Lines of data:
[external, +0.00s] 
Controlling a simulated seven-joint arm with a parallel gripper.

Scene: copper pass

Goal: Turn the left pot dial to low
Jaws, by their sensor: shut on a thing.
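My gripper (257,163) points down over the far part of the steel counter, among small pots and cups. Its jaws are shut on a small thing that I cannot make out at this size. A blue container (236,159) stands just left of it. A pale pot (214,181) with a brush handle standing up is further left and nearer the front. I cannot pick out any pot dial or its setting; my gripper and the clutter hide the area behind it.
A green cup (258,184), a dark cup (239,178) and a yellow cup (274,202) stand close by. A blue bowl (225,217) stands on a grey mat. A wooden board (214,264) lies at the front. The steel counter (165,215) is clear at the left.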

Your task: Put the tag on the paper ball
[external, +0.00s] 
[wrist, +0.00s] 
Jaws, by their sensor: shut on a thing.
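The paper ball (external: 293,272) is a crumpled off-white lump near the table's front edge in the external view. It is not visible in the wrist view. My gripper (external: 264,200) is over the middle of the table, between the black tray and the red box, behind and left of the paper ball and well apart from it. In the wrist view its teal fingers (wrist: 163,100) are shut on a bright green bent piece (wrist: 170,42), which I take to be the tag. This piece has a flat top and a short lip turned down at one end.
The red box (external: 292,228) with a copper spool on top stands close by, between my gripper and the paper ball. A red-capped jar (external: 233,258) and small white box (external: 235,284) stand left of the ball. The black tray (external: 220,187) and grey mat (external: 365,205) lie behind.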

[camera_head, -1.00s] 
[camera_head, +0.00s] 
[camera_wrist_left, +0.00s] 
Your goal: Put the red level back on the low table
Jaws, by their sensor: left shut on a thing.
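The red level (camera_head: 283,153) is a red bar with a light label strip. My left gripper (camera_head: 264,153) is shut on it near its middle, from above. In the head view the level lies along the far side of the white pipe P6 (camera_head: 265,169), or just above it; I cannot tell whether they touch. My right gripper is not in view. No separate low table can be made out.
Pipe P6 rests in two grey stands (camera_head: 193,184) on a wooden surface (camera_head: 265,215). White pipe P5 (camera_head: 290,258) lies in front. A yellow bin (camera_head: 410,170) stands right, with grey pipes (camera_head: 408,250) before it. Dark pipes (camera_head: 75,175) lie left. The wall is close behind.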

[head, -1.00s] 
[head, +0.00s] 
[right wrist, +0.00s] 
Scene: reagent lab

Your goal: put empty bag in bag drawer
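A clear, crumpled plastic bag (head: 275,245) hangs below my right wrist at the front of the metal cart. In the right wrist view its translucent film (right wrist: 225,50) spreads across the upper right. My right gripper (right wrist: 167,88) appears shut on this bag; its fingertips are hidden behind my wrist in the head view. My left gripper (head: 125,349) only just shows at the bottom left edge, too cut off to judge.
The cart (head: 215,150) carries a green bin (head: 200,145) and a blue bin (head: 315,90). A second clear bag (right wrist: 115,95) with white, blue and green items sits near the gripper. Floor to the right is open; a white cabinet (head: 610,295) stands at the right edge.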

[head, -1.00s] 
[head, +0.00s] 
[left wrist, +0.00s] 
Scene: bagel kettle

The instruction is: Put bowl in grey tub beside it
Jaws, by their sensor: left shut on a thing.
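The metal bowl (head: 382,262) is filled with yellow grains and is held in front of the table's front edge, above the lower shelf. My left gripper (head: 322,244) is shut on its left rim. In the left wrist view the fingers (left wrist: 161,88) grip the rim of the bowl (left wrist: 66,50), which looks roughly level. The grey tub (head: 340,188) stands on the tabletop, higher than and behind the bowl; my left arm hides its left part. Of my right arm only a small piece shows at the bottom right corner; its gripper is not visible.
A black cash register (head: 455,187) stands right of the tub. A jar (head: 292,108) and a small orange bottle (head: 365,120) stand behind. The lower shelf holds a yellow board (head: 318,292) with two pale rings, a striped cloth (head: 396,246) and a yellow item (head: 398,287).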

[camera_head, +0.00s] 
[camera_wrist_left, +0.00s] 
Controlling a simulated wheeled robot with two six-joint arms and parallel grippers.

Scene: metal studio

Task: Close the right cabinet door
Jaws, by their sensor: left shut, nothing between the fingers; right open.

→ Task brief
Find the lines of the material that hold the word "Scene" and report their count alone.

→ Task solution
4